Task objective:
Copy out each line of the listing that has the word "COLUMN" in it.
##### Data block #####
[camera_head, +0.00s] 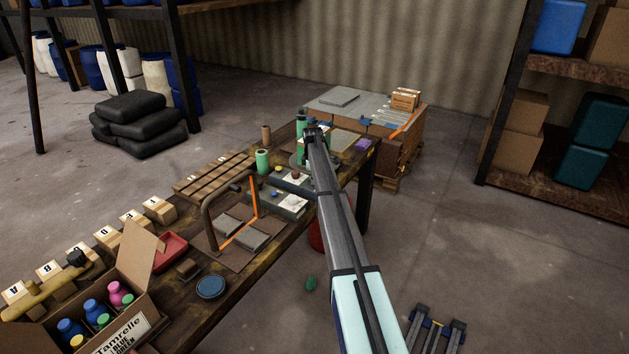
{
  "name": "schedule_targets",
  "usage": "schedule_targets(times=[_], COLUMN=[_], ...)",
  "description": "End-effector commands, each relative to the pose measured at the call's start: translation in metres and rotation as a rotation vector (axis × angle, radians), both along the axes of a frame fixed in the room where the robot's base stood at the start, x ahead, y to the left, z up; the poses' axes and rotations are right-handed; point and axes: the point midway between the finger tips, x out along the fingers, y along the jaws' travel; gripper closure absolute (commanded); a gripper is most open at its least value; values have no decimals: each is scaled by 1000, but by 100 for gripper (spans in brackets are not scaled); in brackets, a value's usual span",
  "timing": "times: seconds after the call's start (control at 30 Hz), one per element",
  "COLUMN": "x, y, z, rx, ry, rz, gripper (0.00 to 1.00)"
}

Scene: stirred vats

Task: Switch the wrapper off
#####
Exercise answer:
  "usage": "schedule_targets(times=[_], COLUMN=[_], ...)",
  "COLUMN": "x, y, z, rx, ry, rz, gripper (0.00 to 1.00)"

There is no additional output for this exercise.